[CALUG] how to kill a process tree in PS
Bryan Smith
b.j.smith at ieee.org
Wed Nov 1 23:00:20 EDT 2017
On Fri, Oct 27, 2017 at 11:57 AM, Walt Smith <waltechmail at yahoo.com> wrote:
> The question is this:
> how can I kill a tree of processes? I find the man page simply
> comfusing.
It's largely confusing as [child] processes, parent processes, etc...
are somewhat independent, but somewhat not as well (long story).
There is not basic, POSIX** (UNIX/Linux) "magic bullet."
On Mon, Oct 30, 2017 at 3:19 PM, Tim Spangler <tspang at jefnet.com> wrote:
> Unless centOS does something I don't know about, I imagine the easiest way would be
> to ps -ef and grep for the parent pid, then pipe it to awk and use xargs to kill all
> the processes. If the parent process is already dead, the parent process should
> revent to 1, in which case you'd need to grep for a string in your process, like kppp"

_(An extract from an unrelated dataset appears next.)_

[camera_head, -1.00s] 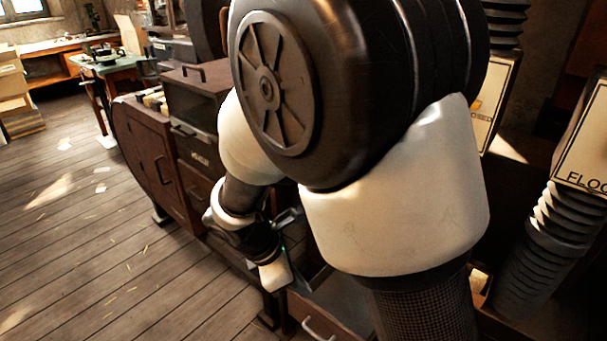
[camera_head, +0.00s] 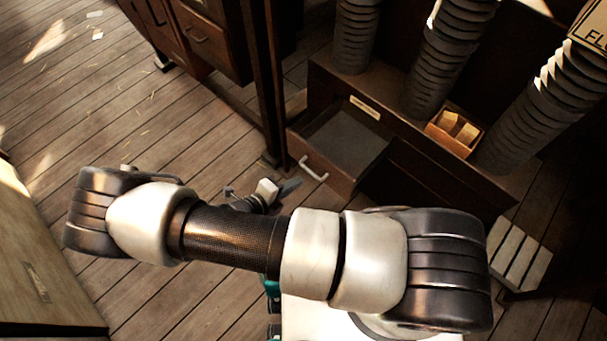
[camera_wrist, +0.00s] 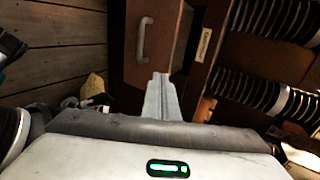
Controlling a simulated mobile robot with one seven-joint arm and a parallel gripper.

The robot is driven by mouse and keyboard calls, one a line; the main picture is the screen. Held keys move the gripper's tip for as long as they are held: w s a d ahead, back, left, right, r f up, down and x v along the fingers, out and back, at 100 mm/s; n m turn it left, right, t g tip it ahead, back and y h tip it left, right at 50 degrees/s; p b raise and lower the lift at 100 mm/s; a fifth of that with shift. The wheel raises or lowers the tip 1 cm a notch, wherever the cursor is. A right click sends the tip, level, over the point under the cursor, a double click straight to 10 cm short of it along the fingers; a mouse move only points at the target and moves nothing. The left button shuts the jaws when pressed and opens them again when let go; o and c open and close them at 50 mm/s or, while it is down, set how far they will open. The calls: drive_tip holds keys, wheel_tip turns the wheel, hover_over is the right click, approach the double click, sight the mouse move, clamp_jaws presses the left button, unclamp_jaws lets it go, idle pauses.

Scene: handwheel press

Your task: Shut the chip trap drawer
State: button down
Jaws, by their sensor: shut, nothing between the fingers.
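The chip trap drawer (camera_head: 347,140) stands pulled out of the low brown cabinet, its dark inside open to view from above. Its front has a pale bar handle (camera_head: 314,170). In the wrist view the handle (camera_wrist: 145,38) is beyond and slightly left of my fingertips. My gripper (camera_head: 294,184) is shut and empty, low in front of the drawer front, just below the handle in the head view. In the wrist view my closed fingers (camera_wrist: 161,82) point toward the drawer front (camera_wrist: 165,55). I cannot tell whether they touch it.
A dark post (camera_head: 266,80) stands left of the drawer. A slatted pale piece (camera_head: 517,255) lies at the right. Open plank floor (camera_head: 100,120) extends left.

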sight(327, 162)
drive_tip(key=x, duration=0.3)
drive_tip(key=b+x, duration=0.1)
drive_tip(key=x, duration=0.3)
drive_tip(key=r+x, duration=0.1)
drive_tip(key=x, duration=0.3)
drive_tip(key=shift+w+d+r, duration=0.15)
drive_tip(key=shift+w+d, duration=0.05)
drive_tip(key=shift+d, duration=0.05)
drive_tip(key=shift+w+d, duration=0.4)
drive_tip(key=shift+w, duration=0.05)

Definitely want to try to kill (SIGTERM, -15) all of the child processes first.
- bjs
**P.S. Now cgroups do offer a way to not only pin resources, but
contain processes. If you are concerned with killing all processes,
consider investigating setting up a cgroup (you can still tell the
cgroup to use all resources), which will allow you to also nuke the
cgroup (removing all resources -- causing everything to die), which is
all done at the kernel-level.
SIDE NOTE: systemd sets up a dedicated cgroup for each service, which
is how/why systemd can guarantee processes are always killed on
shutdown (when the cgroup is removed, which ensures such if other
attempts fail).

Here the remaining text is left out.